The hope for an innovation center is that by concentrating a lot of energy on innovation in a separate environment from the main organization, the people inhabiting your innovation sanctuary will overflow with inspiration and come up with big, game-changing ideas. The reality — described by the phrase “innovation theater” — is that these spaces are often performative in nature, promising to make huge waves without any plan of how to generate them or measure and ensure their success.

Use Who You’ve Got

The opportunity to innovate exists in every role, process, product or service and each or your employees touch one or more of these elements. You’re not going to create a cultural shift by excluding people from the opportunity to innovate. Choosing a bunch of creatives from your existing team — or even bringing in new hires — with the sole purpose of innovating is an easy way to create animosity and confusion. If anyone and everyone in your organization is invited to contribute to the conversation about big ideas, you'll access untapped potential and send a better message to your people.

A cultural divide can occur when some are seen as the movers and shakers, while others are assumed to be the ideal “grunts.” Nobody on your team is there to put their head down and do their work without a thought to how they do their jobs and how they can add value to the organization — you made sure of that when you hired them. Even with all the tools (or an innovation center), if you haven’t cultivated a collaborative culture, you won’t get those conversations flowing.

Once you’ve identified the best ideas, these tips can help you validate them by putting them into action, whether internal or for a client.

Engage Everyone

Your innovation “lab” should function like a hallway, not a broom closet. A place that already serves as a thoroughfare for a diverse group of people who can stop for a conversation is going to be much more welcoming than knocking on a door and timidly poking a head in to throw out an idea and fire a nerf gun! It’s very likely that you already employ some sort of open-door policy for communication in your company — extend it to the innovation center concept.

Others have suggested thinking of innovation as a lobby, which is a place everyone in the business enters — including your clients. It should be thought of like a hub of connectivity, and a doorway to the work that happens after the ideas have been narrowed down and are ready to execute on.

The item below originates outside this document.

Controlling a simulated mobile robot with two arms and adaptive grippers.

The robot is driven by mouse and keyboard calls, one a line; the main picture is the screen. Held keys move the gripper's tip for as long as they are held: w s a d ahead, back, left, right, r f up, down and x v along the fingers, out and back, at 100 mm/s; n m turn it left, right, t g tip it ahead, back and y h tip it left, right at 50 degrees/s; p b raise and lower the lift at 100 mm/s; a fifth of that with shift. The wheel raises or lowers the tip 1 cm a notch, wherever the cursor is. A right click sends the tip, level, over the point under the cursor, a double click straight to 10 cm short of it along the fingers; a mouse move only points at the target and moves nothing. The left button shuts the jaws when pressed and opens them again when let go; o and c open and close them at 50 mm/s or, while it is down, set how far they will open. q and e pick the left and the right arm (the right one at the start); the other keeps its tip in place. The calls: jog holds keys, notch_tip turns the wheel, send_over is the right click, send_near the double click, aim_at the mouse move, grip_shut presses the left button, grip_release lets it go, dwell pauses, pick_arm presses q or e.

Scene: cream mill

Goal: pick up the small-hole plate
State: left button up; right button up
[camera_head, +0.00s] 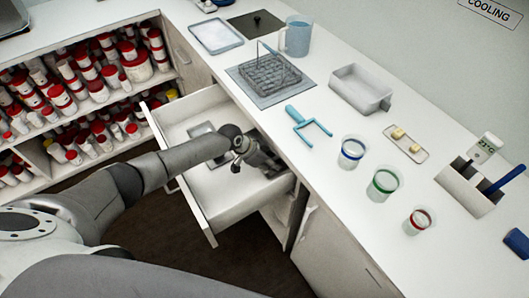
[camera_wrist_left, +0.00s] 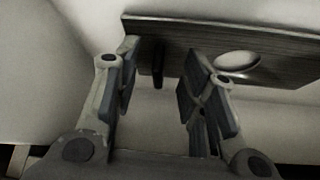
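A dark metal plate (camera_wrist_left: 185,38) with one light oval hole stretches across the upper part of the left wrist view. I cannot tell for sure whether it is the small-hole plate. My left gripper (camera_head: 265,160) reaches down into the open drawer (camera_head: 218,200). In the left wrist view my left gripper (camera_wrist_left: 157,88) is open, its two fingers apart at the plate's near edge, with nothing held between them. In the head view the gripper covers most of what lies below it. A flat grey piece (camera_head: 202,130) lies farther back in the drawer. My right gripper is not in view.
The drawer walls surround my left gripper closely. The white counter (camera_head: 330,125) above holds a wire rack (camera_head: 268,75), a blue jug (camera_head: 296,36), a light tray (camera_head: 360,89), a blue fork-shaped tool (camera_head: 308,124) and several cups. Shelves of red-lidded jars (camera_head: 136,62) stand at left.

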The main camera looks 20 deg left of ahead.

However you frame it, innovation should be a central component of the way your company does business — even if you don’t have a physical center dedicated to innovation. By democratizing discovery and development, you ensure that innovation influences everything everyone is doing. Creativity is, and should be, everywhere in your company. Without inclusion, your innovation practices are not going to create the culture shift you need to see big benefits.